This is a continuation of the preceding post, Wine for Idleberry Part I. In this adventure, the party is hired and sent north by Lord Ramsus of Idleberry, a minor fiefdom. Their quest is to retrieve any casks of Kellitesian Wine that might be in the ruins of an ancient fort that lies in the Skywhite Mountain Pass. Part I detailed Oak Hill, a town on the way, as well as the surrounding moors. This part II will detail the ruins of Skywhite Pass.
Adventure: Wine for Idleberry, Part II
This adventure, as mentioned before, isn’t meant to be taken linearly or sequentially. The tasks or quests that the characters may come across in Oak Hill aren’t needed to be completed in any sort of order, or at all, and they might even choose to push on to these ruins instead of going after the goblins. This may have consequences, however. If they DID defeat the goblins and help the townspeople, consider having the mayor send along a couple of guardsmen with them, or perhaps giving them horses and supplies to help against the cold.
If they had not cleared the goblin encampment, it is suggested that after the PCs return from the fort, that you have them stumble onto a large force (20ish) of goblins raiding the town, as Cousac had feared would happen.
For now, let’s focus on the ruins.
To Skywhite Pass
The way to Skywhite Pass is a direct route north from Oak Hill for about a day. The road turns into more of a trail with some ancient rubbled road patches. It also goes uphill slowly, and eventually curves into the smaller mountain formations right after the foothills of the Skywhite Mountains.
As the trail ascends, it gets colder, and the closer the party will get to the mountains the more likely they will encounter snow. By the time they are well into the mountains, the ground is covered in it, and the wind howls chillingly. Adventurers unprepared for the cold might find life a little difficult, though how simulationist you get about this is up to you.

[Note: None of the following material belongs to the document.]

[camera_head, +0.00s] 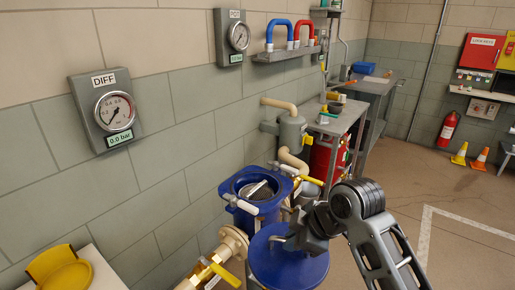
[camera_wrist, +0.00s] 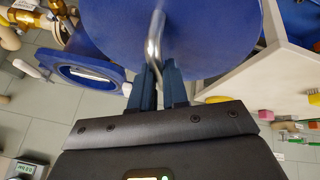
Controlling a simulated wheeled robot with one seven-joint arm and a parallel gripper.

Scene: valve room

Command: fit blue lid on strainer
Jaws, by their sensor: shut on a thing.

The fort ruins are scattered across a wide gorge that the pass dips down into between the mountains. There are no trees here, and the snow is very thick on the ground, and the wind picks it up and scatters it, possibly causing snow blinding scenarios. As the players approach the ruins, you might call for a perception sort of check, and if they make it (or you could simply tell them), they will notice that the ground under the snow is oddly rocky.
If they check under the snow, they will find that rather than rocks and stones, scattered across the ground under the snow are thousands upon thousands of bones and skulls, remnants of the horrendous battle that had given this place it’s evil reputation.
The Ruins Exterior
Approaching Skywhite Pass from the south, the first part of the ruins the PCs will encounter will be the toppled walls. Almost nothing remains in place for these beyond foundational stones, and the rest are scattered about or broken, making them easily passable. Beyond the walls is the large courtyard, and here the bone piles increase. From here they will be able to see two towers that are still standing along the north wall, the half-ruined main keep, and a smaller pillared building that sits slightly above on an elevation to the west.
The stones of the ruins are dark gray, and many large blocks are simply laying about. The courtyard is very wide, and the snow flurries will blind the players from getting a very good look at much beyond a dozen feet or so. Particularly keen sensed individuals will begin to notice, once crossing the threshold of the fort wall foundations, the sound of hoofs upon stone (or bone).
The Wight Guardian
Out of the swirling snow a dark shape might be seen, a figure upon a horse, with a long lance.
This figure is a wight upon an undead horse. His helm and harness are ancient in make, and in the middle of the breastplate is a great hole where he was smote. His eyes burn bright blue from within the darkness of the helm. If he spots the players, he will charge.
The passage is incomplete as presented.